- **Direction**:
Below are some records; quote exactly the lines from the one that contains "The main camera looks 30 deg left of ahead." through the one that contains "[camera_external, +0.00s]", inclusive, and no others.
══════
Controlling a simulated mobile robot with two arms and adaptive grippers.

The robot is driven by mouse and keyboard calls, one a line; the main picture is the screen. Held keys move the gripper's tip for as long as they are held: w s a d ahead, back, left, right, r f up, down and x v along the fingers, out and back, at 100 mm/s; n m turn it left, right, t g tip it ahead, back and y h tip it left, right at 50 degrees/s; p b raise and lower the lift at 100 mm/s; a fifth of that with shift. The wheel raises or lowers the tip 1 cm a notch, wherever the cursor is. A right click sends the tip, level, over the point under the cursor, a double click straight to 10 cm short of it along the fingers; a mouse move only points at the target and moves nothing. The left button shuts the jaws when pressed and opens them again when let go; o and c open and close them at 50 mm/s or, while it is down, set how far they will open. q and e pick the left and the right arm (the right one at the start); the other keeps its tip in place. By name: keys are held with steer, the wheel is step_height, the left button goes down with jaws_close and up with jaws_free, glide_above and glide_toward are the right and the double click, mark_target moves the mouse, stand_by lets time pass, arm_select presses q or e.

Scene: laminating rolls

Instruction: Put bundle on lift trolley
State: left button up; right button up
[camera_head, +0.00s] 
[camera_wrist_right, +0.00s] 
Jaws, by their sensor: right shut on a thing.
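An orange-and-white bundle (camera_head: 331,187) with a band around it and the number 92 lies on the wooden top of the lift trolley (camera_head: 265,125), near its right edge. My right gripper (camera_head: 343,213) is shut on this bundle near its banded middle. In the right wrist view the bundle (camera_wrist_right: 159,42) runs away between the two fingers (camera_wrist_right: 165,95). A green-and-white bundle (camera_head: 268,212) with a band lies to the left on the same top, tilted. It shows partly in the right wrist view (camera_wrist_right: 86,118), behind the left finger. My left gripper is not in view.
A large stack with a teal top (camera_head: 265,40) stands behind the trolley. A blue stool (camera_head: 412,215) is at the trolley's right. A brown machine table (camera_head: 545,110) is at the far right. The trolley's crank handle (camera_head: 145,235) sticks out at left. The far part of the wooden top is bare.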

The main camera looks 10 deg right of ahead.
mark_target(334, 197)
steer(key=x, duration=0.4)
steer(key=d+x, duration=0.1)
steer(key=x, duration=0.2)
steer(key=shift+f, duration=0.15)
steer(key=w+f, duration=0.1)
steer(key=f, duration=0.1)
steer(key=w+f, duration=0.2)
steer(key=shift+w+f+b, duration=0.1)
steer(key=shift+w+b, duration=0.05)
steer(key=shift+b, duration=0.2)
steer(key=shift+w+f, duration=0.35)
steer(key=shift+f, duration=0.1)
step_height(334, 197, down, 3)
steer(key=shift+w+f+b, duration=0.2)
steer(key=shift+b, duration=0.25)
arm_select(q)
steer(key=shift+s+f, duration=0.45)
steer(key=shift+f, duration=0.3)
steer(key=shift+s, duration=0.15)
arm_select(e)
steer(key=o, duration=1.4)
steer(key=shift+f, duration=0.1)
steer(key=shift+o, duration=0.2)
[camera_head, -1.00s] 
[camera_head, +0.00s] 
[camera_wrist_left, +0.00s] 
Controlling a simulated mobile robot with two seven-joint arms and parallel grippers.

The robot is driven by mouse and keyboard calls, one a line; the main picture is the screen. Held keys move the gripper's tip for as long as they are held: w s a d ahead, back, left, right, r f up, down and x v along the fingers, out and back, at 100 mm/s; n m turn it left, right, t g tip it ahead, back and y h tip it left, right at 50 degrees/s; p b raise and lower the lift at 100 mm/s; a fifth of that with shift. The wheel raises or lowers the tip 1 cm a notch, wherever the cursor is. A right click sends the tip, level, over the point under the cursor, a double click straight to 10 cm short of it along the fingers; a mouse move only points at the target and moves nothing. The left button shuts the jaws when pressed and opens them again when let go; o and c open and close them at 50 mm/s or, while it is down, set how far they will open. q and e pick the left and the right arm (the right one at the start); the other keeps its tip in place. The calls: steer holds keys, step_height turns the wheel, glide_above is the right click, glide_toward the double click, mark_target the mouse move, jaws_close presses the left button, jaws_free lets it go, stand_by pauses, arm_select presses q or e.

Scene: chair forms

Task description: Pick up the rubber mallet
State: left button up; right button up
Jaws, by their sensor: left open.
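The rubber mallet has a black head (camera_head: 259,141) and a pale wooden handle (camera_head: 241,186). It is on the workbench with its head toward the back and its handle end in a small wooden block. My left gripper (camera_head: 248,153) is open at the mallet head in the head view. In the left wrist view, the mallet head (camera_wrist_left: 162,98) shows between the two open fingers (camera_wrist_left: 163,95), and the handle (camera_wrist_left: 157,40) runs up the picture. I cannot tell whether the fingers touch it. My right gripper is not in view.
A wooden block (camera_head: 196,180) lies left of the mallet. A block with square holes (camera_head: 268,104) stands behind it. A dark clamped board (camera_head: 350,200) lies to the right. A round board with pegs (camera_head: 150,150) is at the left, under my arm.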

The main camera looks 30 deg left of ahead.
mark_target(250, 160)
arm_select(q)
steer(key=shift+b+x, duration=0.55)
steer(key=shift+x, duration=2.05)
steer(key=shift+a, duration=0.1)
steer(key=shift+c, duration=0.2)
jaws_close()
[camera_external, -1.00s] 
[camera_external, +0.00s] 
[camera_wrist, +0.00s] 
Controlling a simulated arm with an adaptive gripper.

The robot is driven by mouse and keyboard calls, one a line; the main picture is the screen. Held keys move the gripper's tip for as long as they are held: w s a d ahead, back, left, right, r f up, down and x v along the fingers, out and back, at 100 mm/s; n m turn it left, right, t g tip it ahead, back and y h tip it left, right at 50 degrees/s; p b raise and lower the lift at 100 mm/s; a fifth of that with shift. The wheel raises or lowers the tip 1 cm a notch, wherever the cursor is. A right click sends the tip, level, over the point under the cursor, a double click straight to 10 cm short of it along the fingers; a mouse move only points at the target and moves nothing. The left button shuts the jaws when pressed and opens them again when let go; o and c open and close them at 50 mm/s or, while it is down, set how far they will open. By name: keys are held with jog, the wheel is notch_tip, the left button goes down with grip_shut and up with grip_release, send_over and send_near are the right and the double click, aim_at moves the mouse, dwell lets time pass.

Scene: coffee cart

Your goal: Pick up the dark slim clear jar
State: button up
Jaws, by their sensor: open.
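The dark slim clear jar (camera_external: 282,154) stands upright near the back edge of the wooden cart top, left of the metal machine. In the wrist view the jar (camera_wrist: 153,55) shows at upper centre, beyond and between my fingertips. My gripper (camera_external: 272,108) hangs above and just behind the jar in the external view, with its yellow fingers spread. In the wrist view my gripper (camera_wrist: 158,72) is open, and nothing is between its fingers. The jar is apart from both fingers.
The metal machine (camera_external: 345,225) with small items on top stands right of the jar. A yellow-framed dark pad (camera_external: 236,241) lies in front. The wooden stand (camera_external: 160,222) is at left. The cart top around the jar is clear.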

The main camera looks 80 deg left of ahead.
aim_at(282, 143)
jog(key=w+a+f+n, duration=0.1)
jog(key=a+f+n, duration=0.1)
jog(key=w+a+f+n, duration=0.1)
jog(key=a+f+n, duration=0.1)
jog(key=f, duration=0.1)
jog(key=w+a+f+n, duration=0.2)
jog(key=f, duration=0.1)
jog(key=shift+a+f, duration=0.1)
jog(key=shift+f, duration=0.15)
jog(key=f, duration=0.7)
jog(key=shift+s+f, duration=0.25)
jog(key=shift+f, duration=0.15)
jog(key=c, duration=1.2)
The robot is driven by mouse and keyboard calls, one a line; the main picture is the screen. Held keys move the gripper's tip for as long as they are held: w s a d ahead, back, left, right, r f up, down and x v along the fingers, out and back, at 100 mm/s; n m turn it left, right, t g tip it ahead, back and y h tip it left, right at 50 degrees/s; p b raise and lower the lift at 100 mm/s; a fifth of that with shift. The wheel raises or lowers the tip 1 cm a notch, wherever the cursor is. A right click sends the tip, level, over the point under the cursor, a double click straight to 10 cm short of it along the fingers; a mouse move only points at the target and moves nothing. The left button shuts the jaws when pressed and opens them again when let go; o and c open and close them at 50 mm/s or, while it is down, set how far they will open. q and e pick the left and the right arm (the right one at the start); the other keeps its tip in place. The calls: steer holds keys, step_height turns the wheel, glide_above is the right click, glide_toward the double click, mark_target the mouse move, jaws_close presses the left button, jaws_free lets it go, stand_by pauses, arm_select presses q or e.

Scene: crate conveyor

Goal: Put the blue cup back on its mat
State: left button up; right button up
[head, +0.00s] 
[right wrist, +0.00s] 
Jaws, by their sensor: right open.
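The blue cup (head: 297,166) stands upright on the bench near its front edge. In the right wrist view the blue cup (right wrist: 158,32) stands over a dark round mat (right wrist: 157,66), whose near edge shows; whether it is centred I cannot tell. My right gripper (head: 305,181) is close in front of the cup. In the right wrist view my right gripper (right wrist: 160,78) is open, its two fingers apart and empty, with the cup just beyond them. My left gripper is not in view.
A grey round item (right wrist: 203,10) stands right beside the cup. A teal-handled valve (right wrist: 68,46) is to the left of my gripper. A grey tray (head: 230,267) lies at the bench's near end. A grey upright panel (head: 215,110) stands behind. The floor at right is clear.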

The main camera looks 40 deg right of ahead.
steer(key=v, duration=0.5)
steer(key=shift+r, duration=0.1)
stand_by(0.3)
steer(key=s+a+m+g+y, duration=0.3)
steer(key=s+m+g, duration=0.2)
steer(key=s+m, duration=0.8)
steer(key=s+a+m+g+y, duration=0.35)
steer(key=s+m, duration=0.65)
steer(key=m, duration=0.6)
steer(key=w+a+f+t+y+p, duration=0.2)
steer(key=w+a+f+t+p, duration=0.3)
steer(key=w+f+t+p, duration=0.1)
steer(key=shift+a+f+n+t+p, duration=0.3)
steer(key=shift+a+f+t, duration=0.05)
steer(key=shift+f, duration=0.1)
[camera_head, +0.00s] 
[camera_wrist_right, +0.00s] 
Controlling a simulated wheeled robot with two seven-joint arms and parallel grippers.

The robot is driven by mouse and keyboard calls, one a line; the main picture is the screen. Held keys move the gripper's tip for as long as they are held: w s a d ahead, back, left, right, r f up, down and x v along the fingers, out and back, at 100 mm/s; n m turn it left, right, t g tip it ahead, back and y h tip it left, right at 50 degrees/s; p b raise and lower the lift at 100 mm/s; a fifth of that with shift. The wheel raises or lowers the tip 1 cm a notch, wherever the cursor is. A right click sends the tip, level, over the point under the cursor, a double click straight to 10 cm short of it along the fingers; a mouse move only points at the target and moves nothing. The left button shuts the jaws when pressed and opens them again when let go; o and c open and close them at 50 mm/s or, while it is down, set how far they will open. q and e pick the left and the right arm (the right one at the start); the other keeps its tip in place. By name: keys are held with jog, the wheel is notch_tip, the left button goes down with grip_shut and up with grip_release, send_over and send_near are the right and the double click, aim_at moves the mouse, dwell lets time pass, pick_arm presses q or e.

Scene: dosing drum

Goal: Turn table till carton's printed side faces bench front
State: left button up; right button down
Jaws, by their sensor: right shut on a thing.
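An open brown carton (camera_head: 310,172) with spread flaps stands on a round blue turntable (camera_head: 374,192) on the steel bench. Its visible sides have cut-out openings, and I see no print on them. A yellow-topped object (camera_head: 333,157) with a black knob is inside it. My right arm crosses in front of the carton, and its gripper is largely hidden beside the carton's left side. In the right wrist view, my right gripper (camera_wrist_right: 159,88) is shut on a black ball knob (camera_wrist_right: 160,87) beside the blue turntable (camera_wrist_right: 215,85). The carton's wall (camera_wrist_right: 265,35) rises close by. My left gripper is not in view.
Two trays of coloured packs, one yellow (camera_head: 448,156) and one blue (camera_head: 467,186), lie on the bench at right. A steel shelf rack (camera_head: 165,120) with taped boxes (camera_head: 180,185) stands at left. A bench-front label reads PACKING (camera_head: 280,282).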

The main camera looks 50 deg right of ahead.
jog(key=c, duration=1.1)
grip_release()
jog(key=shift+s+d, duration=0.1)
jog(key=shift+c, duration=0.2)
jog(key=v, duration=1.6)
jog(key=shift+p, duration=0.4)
══════
- **Solution for this exercise**:
The main camera looks 30 deg left of ahead.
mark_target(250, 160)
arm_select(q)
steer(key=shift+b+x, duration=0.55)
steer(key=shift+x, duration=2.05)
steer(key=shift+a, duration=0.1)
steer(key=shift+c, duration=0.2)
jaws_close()
[camera_external, -1.00s] 
[camera_external, +0.00s] 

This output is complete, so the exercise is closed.